Return only the number of lines that hold "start".
═══ Available data ═══
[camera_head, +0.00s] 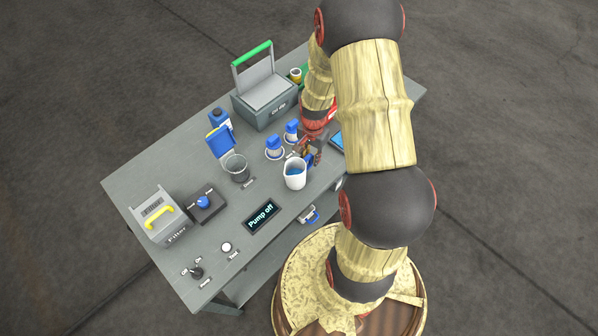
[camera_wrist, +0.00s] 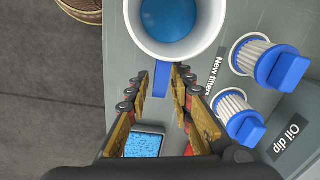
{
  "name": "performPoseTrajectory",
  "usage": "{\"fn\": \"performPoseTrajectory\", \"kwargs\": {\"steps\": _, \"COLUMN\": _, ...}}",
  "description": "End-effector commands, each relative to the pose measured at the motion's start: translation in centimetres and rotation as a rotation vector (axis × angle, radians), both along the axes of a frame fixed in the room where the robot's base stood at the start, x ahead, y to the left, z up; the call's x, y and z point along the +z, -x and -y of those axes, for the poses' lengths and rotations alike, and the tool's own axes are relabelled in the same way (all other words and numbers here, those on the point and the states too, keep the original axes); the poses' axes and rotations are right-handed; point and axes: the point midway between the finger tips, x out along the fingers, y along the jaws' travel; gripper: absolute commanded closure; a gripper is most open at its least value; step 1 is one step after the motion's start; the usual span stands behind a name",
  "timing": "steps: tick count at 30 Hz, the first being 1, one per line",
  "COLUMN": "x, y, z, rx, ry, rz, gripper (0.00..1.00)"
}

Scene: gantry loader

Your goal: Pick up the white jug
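The white jug (camera_head: 294,180) stands upright on the grey workbench, with blue contents inside and a blue handle on the side toward my gripper. In the wrist view the jug (camera_wrist: 140,48) is at the top, cut off by the frame edge. Its blue handle (camera_wrist: 162,83) points down between my fingers. My gripper (camera_wrist: 161,75) is open, with one finger on each side of the handle. A small gap shows at the left finger; the right finger is very close to the handle. In the head view my gripper (camera_head: 311,152) is just behind the jug.
Two white-and-blue filters (camera_head: 274,148) stand close behind the jug, marked "New filters" in the wrist view. A "Pump off" display (camera_head: 262,214) lies in front. A blue-topped pad (camera_wrist: 145,143) lies under my gripper.

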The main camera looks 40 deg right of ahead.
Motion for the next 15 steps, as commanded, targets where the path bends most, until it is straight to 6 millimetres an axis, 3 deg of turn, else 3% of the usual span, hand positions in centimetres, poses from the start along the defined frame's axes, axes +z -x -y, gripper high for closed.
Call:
═══
**Solution**
2